While social media itself didn’t cause me to sin, it did cause me to grow discouraged, to pray less, and to worry more. It caused me to despair because so many Christians are allowing this cultural moment, rather than our desire for holiness and sanctification, to be the force that dictates our thoughts, our passions, our posts, and our words.

Let me be clear: I’m not calling for a dispassionate, milquetoast existence with no beliefs or morals.  Far from it.  If you read Wesley, he shared quite strong opinions in his writing, about poverty, slavery, and even the American Revolution.  This is not a call to ambivalence on moral matters.  But it is a call to the path of Jesus, who calls us to love not just our neighbors but to love even our enemies.  If we follow the commands and teachings of Jesus, we have no choice.

I’ve been teaching on the book of James during my online Wednesday night Bible study.
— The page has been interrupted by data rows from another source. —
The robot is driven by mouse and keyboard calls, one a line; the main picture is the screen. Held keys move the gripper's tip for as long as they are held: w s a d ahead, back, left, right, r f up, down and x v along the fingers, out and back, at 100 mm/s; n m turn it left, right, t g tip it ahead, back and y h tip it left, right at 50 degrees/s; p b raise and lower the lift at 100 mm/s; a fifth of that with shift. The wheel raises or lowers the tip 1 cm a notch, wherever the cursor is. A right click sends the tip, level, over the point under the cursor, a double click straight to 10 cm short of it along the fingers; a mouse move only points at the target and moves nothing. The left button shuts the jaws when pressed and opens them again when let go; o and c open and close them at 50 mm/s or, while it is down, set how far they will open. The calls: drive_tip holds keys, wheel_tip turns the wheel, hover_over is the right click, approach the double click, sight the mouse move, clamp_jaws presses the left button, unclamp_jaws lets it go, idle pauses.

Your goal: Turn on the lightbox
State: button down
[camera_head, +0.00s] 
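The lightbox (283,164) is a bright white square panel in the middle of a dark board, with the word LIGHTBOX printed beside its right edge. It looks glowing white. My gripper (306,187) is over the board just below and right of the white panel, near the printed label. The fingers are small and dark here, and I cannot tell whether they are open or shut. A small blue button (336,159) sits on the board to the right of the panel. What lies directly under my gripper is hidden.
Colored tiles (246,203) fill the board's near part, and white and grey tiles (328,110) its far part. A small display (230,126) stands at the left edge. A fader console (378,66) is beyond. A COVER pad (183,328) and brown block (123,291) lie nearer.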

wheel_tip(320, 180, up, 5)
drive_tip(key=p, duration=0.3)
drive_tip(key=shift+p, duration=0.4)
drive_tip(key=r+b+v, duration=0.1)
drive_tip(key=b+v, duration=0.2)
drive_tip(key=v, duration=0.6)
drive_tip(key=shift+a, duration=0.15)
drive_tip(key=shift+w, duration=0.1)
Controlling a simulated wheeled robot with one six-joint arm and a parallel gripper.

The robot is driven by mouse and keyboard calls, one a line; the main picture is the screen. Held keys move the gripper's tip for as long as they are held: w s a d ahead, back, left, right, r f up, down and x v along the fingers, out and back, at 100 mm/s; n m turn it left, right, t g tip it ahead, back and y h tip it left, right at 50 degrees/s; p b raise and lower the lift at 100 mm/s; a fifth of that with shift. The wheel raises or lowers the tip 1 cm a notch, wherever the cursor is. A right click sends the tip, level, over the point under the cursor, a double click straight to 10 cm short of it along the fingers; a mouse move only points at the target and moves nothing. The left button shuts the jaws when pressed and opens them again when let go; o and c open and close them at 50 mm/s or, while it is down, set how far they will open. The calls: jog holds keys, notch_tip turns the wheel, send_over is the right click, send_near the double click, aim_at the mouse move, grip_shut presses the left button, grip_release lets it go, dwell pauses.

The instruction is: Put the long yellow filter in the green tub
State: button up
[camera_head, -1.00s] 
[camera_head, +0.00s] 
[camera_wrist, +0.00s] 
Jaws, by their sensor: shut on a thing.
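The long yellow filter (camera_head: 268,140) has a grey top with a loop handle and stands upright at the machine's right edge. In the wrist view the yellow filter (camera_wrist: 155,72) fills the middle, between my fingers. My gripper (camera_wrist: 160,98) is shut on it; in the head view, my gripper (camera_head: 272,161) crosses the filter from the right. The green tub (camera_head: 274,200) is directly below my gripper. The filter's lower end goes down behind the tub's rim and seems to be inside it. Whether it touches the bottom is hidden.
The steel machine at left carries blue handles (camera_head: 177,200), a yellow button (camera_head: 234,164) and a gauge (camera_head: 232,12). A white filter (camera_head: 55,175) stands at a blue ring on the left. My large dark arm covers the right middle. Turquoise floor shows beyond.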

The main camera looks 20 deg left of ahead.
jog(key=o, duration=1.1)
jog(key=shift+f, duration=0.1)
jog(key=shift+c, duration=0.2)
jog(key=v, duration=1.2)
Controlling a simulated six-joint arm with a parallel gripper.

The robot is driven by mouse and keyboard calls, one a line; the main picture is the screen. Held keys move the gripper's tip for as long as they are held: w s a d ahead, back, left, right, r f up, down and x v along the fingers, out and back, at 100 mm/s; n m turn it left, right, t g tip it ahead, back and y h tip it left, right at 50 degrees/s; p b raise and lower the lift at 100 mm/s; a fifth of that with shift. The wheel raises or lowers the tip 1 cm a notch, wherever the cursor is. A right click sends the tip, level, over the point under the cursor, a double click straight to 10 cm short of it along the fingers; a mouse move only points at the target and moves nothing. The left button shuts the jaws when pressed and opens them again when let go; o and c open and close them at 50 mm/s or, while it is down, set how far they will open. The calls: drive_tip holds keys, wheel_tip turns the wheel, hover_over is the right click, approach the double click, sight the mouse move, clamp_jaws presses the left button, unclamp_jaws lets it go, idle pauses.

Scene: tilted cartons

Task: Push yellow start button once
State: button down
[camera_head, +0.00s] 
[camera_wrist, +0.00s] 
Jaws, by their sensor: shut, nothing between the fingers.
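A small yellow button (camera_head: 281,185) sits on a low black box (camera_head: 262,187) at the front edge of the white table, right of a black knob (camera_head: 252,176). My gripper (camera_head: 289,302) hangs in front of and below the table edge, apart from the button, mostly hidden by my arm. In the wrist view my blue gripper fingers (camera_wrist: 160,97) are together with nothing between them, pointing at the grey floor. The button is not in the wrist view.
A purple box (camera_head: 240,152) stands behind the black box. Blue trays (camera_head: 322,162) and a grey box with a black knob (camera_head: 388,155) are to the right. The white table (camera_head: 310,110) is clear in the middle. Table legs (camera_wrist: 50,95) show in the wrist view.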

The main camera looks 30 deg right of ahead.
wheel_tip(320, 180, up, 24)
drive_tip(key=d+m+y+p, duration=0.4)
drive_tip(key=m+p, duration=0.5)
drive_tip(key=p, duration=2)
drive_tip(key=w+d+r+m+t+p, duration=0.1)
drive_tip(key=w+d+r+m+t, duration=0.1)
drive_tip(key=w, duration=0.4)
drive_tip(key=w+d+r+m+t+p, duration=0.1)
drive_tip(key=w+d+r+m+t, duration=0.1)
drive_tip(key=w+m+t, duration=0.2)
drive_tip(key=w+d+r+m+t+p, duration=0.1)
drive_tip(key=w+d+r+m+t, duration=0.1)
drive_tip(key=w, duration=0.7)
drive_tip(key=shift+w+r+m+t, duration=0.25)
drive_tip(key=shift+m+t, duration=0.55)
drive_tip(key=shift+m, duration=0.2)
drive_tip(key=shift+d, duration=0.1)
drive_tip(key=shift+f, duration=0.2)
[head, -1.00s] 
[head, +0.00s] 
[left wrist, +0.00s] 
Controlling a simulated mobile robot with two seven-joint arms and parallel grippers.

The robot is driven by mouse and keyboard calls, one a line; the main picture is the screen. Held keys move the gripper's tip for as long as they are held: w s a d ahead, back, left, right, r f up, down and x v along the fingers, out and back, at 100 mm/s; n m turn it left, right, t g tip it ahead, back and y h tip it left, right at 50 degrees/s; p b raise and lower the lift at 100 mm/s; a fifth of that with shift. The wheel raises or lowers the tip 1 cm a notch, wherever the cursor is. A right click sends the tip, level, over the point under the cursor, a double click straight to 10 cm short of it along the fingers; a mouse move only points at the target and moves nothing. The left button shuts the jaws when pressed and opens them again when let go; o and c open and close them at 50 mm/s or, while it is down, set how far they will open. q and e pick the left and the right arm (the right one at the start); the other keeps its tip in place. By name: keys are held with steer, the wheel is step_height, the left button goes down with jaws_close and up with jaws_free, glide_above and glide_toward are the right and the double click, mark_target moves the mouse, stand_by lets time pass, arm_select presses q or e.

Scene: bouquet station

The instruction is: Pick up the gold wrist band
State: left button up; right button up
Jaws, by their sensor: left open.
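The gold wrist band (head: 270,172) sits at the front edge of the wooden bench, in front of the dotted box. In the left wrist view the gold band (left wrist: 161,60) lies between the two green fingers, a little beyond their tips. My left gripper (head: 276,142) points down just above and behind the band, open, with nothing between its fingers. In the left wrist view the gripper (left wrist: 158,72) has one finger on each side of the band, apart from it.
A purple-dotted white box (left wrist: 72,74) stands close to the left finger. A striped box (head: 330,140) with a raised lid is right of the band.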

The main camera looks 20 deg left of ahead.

There is a passage that stuck with me. 

“You do well if you really fulfill the royal law according to the scripture, ‘You shall love your neighbor as yourself.’”  James 2:8

It prompts me to consider legalism.  Think of all the things we tend to be legalistic about in lives.  Maybe it’s your language, what you eat or drink, what you watch or listen to.  To put it one way, as Christians, many of us have legalisms in our lives; to put it another way, many of us have moral codes. 

What if we were legalistic – about keeping that royal law?  What if we were legalistic – about love?  What would happen?  I logged off social media for a season because participating led me to be a law breaker.  It was not helping me keep God’s royal law of loving my neighbor as myself; and through God’s grace, that is really what I most desire to do.  I desire to keep God’s law.  I desire to be holy.  Will you join me?